§ **DATA SECTION**
--- --- ---
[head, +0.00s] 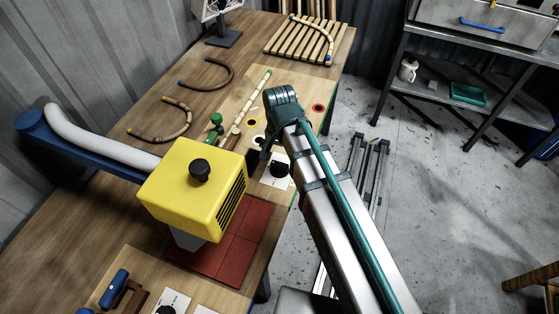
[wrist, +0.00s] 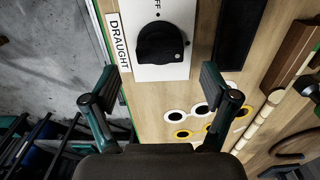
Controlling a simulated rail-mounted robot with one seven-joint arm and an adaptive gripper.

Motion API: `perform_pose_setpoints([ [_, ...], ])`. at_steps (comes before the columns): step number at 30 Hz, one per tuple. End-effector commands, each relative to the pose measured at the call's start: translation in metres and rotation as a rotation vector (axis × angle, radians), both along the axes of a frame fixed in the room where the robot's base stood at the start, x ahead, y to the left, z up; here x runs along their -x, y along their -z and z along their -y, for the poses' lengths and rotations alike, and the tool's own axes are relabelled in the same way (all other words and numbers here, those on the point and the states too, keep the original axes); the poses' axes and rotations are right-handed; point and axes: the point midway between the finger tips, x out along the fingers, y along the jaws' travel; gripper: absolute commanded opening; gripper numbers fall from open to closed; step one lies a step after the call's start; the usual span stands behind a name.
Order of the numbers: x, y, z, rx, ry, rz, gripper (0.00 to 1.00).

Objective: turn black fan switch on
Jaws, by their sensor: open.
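A black rotary knob (wrist: 160,44) sits on a white plate (wrist: 179,73) in the wrist view. The plate has letters ending in "FF" above the knob, and a "DRAUGHT" label (wrist: 119,42) stands on its left. The knob also shows in the head view (head: 279,170), at the table's right edge beside my arm. My gripper (wrist: 160,88) is open and empty; its two fingers are spread below the knob in the wrist view, apart from it. In the head view my gripper (head: 264,150) is partly hidden behind my arm.
A yellow box (head: 178,188) with a black knob on top stands over red tiles (head: 245,225). Curved rattan pieces (head: 165,125) and a slatted rack (head: 290,45) lie farther back. A fan-like device (head: 222,38) stands at the back. Ringed holes (wrist: 177,115) lie near the plate.

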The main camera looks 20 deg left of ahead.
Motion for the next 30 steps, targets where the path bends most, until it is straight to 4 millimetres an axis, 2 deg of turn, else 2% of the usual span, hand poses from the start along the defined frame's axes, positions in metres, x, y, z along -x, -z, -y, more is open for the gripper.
--- --- ---
§ **GIVEN REQUEST**
Set down all the data again exactly as above, pictures excluded.

§ **WRITTEN SOLUTION**
[head, +0.00s] 
[wrist, +0.00s] 
Controlling a simulated rail-mounted robot with one seven-joint arm and an adaptive gripper.

Motion API: `perform_pose_setpoints([ [_, ...], ])`. at_steps (comes before the columns): step number at 30 Hz, one per tuple. End-effector commands, each relative to the pose measured at the call's start: translation in metres and rotation as a rotation vector (axis × angle, radians), both along the axes of a frame fixed in the room where the robot's base stood at the start, x ahead, y to the left, z up; here x runs along their -x, y along their -z and z along their -y, for the poses' lengths and rotations alike, and the tool's own axes are relabelled in the same way (all other words and numbers here, those on the point and the states too, keep the original axes); the poses' axes and rotations are right-handed; point and axes: the point midway between the finger tips, x out along the fingers, y along the jaws' travel; gripper: absolute commanded opening; gripper numbers fall from open to closed; step one lies a step after the call's start; the usual span stands behind a name.
Order of the numbers: x, y, z, rx, ry, rz, gripper (0.00 to 1.00).

Objective: turn black fan switch on
Jaws, by their sensor: open.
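A black rotary knob (wrist: 160,44) sits on a white plate (wrist: 179,73) in the wrist view. The plate has letters ending in "FF" above the knob, and a "DRAUGHT" label (wrist: 119,42) stands on its left. The knob also shows in the head view (head: 279,170), at the table's right edge beside my arm. My gripper (wrist: 160,88) is open and empty; its two fingers are spread below the knob in the wrist view, apart from it. In the head view my gripper (head: 264,150) is partly hidden behind my arm.
A yellow box (head: 178,188) with a black knob on top stands over red tiles (head: 245,225). Curved rattan pieces (head: 165,125) and a slatted rack (head: 290,45) lie farther back. A fan-like device (head: 222,38) stands at the back. Ringed holes (wrist: 177,115) lie near the plate.

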The main camera looks 20 deg left of ahead.
Motion for the next 30 steps, targets where the path bends most, until it is straight to 4 millimetres an axis, 2 deg of turn, else 2% of the usual span, hand poses from the start along the defined frame's axes, positions in metres, x, y, z along -x, -z, -y, more is open for the gripper.

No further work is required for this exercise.